>> START DATA PROVIDED
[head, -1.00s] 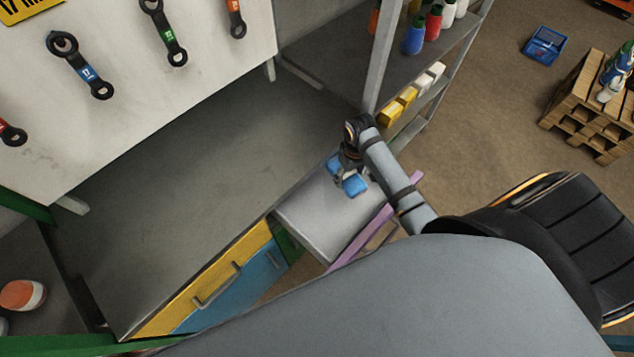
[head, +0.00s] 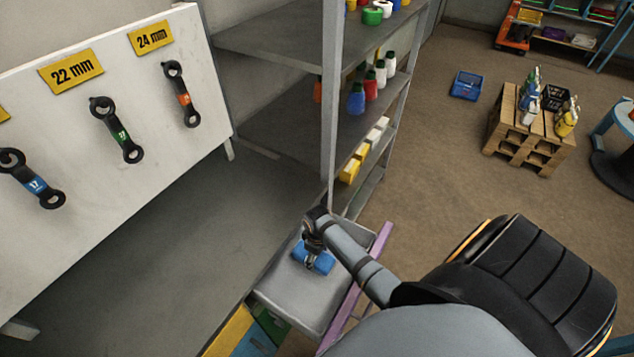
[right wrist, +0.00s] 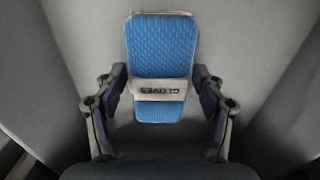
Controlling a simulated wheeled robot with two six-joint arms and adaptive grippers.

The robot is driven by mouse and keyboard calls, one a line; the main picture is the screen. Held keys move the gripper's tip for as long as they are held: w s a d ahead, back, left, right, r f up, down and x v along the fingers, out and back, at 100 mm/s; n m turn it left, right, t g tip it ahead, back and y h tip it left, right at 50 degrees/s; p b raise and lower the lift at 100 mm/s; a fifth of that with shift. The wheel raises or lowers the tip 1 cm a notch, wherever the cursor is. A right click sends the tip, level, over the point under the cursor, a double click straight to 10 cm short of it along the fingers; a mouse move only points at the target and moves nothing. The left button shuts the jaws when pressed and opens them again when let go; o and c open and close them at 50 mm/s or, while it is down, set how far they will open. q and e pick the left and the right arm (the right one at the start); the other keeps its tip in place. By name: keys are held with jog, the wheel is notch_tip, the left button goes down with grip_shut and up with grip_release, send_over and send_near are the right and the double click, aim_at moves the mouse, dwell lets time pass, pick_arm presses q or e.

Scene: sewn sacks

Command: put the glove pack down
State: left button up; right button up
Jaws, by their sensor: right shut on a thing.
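The glove pack (head: 322,262) is blue with a pale band, and it shows large in the right wrist view (right wrist: 160,48), where the band carries lettering. My right gripper (head: 312,258) is shut on the pack, with one finger at each side of its lower part in the right wrist view (right wrist: 160,100). The pack is over the grey top of a small cart (head: 300,292). I cannot tell whether it touches that top. My left gripper is not in view.
The cart top is bare around the pack, with a purple rail (head: 362,280) on its right. A grey shelf unit (head: 333,110) with bottles and boxes stands just behind. A pallet stack (head: 525,135) stands far right.

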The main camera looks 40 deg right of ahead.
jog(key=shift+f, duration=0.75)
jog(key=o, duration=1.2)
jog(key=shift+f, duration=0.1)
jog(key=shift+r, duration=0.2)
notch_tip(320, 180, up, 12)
>> END DATA PROVIDED
### WHAT YOU ARE ASKED TO DO
Take out nothing but the lines from the one containing "[right wrist, +0.00s]" to the one containing "State: left button up; right button up", inclusive, retyped exactly. Drop the pictures.

### TASK ANSWER
[right wrist, +0.00s] 
Controlling a simulated wheeled robot with two six-joint arms and adaptive grippers.

The robot is driven by mouse and keyboard calls, one a line; the main picture is the screen. Held keys move the gripper's tip for as long as they are held: w s a d ahead, back, left, right, r f up, down and x v along the fingers, out and back, at 100 mm/s; n m turn it left, right, t g tip it ahead, back and y h tip it left, right at 50 degrees/s; p b raise and lower the lift at 100 mm/s; a fifth of that with shift. The wheel raises or lowers the tip 1 cm a notch, wherever the cursor is. A right click sends the tip, level, over the point under the cursor, a double click straight to 10 cm short of it along the fingers; a mouse move only points at the target and moves nothing. The left button shuts the jaws when pressed and opens them again when let go; o and c open and close them at 50 mm/s or, while it is down, set how far they will open. q and e pick the left and the right arm (the right one at the start); the other keeps its tip in place. By name: keys are held with jog, the wheel is notch_tip, the left button goes down with grip_shut and up with grip_release, send_over and send_near are the right and the double click, aim_at moves the mouse, dwell lets time pass, pick_arm presses q or e.

Scene: sewn sacks

Command: put the glove pack down
State: left button up; right button up

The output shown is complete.